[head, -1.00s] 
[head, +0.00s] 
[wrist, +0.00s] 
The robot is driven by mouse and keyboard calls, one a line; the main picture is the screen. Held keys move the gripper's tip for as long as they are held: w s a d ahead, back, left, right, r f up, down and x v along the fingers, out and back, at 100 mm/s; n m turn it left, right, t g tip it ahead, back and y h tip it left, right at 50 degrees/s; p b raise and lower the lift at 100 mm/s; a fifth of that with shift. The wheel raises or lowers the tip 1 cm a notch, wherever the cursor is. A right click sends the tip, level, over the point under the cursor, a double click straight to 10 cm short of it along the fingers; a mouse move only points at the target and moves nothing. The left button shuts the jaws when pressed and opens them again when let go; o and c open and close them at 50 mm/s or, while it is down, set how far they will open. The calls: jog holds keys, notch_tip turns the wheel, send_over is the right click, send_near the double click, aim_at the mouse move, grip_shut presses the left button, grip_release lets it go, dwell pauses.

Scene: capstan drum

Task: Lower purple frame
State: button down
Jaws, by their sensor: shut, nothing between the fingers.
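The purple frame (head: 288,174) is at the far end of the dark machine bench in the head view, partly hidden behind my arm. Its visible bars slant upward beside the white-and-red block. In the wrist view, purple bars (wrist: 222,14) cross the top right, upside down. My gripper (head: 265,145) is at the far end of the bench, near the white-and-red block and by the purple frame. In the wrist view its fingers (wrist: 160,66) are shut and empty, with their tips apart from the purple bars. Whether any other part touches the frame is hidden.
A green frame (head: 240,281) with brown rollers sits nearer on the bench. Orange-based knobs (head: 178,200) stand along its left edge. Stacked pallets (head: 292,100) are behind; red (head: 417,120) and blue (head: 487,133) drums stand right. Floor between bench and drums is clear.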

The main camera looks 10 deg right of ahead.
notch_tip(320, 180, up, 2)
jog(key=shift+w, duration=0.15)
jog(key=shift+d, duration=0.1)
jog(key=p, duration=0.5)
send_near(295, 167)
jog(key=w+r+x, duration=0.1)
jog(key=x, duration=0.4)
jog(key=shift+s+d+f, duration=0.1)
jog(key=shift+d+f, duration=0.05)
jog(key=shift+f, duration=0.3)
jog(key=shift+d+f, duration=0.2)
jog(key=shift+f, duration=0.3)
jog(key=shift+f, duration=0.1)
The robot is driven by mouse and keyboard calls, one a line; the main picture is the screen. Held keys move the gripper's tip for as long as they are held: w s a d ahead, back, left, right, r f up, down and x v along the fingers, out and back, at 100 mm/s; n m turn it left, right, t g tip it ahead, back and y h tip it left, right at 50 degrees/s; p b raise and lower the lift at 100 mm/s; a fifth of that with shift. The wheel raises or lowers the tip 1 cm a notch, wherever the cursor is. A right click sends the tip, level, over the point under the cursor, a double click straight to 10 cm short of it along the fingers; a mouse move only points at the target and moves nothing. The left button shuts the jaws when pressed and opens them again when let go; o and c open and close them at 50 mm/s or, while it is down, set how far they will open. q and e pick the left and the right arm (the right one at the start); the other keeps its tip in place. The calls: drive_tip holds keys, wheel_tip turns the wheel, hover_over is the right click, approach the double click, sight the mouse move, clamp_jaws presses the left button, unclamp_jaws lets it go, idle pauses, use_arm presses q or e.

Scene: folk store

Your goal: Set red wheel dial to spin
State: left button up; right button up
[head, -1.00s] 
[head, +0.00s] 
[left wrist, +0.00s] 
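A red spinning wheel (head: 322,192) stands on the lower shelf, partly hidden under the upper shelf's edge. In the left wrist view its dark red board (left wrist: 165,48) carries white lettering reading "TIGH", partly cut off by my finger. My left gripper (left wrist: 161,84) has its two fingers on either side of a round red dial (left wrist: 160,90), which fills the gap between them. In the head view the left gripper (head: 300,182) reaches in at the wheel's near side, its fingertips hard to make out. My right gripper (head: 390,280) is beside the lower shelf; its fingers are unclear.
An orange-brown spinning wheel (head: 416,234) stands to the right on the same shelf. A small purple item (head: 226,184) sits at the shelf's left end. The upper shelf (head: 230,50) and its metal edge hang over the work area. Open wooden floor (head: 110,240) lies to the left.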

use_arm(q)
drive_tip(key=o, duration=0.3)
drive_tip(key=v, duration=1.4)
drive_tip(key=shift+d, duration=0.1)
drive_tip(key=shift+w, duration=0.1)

★ ★ ★

* PROBLEM DETAILS:
Retype the records above, but only those lines that fall between the line containing "The main camera looks 10 deg right of ahead." and the line containing "Scene: folk store", with both of those lines included, exactly as written.

* TASK ANSWER:
The main camera looks 10 deg right of ahead.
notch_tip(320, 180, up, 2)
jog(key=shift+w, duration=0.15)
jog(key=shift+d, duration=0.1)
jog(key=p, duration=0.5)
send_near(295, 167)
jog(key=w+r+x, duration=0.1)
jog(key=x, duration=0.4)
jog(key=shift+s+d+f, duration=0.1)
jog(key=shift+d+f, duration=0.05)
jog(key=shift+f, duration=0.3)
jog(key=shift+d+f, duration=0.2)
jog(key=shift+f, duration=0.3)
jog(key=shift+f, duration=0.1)
The robot is driven by mouse and keyboard calls, one a line; the main picture is the screen. Held keys move the gripper's tip for as long as they are held: w s a d ahead, back, left, right, r f up, down and x v along the fingers, out and back, at 100 mm/s; n m turn it left, right, t g tip it ahead, back and y h tip it left, right at 50 degrees/s; p b raise and lower the lift at 100 mm/s; a fifth of that with shift. The wheel raises or lowers the tip 1 cm a notch, wherever the cursor is. A right click sends the tip, level, over the point under the cursor, a double click straight to 10 cm short of it along the fingers; a mouse move only points at the target and moves nothing. The left button shuts the jaws when pressed and opens them again when let go; o and c open and close them at 50 mm/s or, while it is down, set how far they will open. q and e pick the left and the right arm (the right one at the start); the other keeps its tip in place. The calls: drive_tip holds keys, wheel_tip turns the wheel, hover_over is the right click, approach the double click, sight the mouse move, clamp_jaws presses the left button, unclamp_jaws lets it go, idle pauses, use_arm presses q or e.

Scene: folk store

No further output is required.